James Beck’s Two Views on Women in Ministry offers the egalitarian and complementarian sides of an evolving inside-outside church debate over whether women should have equal access as men to all church leadership positions. In short, the book says the debate needs more time to solve issues, become more irenic, and review new ideas. I like the word irenic because it comes from the Greek word “eirene” meaning peace and is a theology that promotes unity in the church. This post will search for unity on this debate but will definitely stay on the periphery and fly a high cover and observation position watching the fight from above. I will try to send my other LGP8 members emergency aid and commentary relief if their literary posts become injured or pushed out of the fight. While I believe this is one of the great schemes from the principalities and powers to divide God’s people from each other, there is still hope. Why, because God reins, and we have the authority of Christ’s victory on the cross to withstand and overcome this battle.
First, I must do a little “virtue signaling” to let all of you know, according to Dr. Jason, how righteous the next words in my blog may or may not be… I trained women officers to fly fighter aircraft for service in combat. Think about that for a few seconds… Ok, sorry, I remember, this post is for women leaders serving in ministry. I forgot where I was, I thought we were going to war. Well, I suppose you could envision flying the pulpit around your congregations is like flying in combat sometimes, right?
Second, after going through the for-against debates over LGBT+ attending, serving, and leading in ministry in last week’s Zoom conference I wonder what will happen next. Will the LGBT+ argument soon overshadow and take priority from the debate for control of the pulpit? Instead of coming to a consensus on women leading men in ministry, the fight may be changed very soon and look nothing like it did a few years ago.
Third, after reading around this book, looking at a few reviews, and comparing what other authors have said about hierarchicalism versus biblical feminism it seems a lot like war to me. The Bible has something to say about that. The Apostle Paul says, “For our struggle is not against flesh and blood.” Nevertheless, the egalitarian versus complementarian struggle is focused on flesh and blood strategies and looks like it could be another long and drawn out war that successfully divides God’s people from their primary task of finishing the Great Commission.

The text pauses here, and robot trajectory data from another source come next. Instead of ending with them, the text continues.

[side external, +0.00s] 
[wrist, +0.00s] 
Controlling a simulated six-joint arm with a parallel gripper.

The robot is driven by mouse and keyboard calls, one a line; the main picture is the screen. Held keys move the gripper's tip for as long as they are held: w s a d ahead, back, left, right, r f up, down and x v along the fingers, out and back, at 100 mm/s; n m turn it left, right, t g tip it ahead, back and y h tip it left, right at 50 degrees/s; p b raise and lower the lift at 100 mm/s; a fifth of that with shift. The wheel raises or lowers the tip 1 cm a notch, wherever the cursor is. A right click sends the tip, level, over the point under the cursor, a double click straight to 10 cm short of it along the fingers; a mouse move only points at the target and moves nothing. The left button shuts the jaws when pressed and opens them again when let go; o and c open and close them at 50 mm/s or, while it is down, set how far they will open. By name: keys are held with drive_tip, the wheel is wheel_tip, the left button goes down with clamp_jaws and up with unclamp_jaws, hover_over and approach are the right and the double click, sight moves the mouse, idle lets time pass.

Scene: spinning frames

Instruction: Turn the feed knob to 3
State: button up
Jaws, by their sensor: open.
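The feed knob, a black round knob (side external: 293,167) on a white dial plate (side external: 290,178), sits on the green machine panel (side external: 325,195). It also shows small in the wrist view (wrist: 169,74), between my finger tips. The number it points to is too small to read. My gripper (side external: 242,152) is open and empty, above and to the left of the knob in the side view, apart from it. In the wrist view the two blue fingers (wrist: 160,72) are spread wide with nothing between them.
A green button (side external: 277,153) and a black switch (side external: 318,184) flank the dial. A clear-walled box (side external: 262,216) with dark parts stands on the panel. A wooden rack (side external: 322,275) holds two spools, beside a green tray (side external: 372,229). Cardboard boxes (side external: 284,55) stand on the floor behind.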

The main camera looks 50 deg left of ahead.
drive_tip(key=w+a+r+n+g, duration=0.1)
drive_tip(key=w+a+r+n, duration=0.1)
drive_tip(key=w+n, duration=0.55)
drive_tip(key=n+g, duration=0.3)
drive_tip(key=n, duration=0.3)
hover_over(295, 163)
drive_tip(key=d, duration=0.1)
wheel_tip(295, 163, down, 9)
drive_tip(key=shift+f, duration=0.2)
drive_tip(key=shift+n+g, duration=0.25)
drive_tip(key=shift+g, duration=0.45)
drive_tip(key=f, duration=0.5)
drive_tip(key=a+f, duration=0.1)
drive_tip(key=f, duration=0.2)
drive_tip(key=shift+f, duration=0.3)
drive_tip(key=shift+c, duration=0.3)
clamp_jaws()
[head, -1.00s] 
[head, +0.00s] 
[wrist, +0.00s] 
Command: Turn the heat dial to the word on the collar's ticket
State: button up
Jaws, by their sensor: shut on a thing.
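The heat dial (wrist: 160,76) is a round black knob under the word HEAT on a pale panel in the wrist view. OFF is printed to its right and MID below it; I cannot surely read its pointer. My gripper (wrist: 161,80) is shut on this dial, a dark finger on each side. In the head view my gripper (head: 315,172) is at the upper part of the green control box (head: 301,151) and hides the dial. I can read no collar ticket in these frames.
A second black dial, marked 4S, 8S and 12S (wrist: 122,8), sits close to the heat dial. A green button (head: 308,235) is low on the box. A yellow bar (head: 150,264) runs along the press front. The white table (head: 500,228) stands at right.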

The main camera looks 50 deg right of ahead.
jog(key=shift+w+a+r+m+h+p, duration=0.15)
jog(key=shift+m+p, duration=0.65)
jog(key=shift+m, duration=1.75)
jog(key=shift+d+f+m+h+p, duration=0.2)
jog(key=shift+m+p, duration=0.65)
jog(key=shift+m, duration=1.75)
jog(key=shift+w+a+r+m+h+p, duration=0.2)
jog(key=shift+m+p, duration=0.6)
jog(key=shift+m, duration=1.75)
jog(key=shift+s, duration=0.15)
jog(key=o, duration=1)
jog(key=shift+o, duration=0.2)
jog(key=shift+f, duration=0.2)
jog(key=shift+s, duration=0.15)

One author, pre-Beck, who wrote a book about the struggles of women in ministry is Michelle Lee-Barnewall. She describes how the debate “crystallized” in the late 1980’s referring to the two opposing positions as either hierarchicalism or biblical feminism. Barnewall offered a third position on the debate that was neither egalitarian nor complementarian. Her position focused more on “unity and inclusion” over equality and freedom and projects “love and humility” over authority and privilege. Her proposal was ultimately rejected by both sides, but there is that “unity” theme again that I said I like from the Irenicism theology introduced by Beck. Barnewall wishes both sides of the debate would come together in a “spirit of love, unity, humility, and selflessness” and study the Biblical texts and find some middle ground, agree to disagree, and get on with Kingdom building and get off fighting with each other. Another author, Robert Buchanan, in his dissertation, highlights that Satan’s goal, using his principalities and powers, is to separate the Savior from the servant, separate God from His people, and alienate His people from one another. And a final review, from Sarah Sumner, proposes that the argument over women in ministry “has been inappropriately reduced to one of roles when it is more fundamentally one of relationships.”
So, what is my position on the egalitarian-complementarian role design. First, how many engines does it have? Seriously, here is my aviation perspective. Women fly fighters in combat.
Fighter pilots almost never fly solo in combat, and as such, they train together and share the responsibilities of being the lead and wing positions on any mission. In other words, each pilot takes turns flying on the other pilot’s wing.
While there may not be anything scholarly about combat aviation theology, I have been there, flown together, survived together, fulfilled the mission together. Women fly, fight, survive, and overcome the challenges of combat aviation. I believe they will survive this challenge too.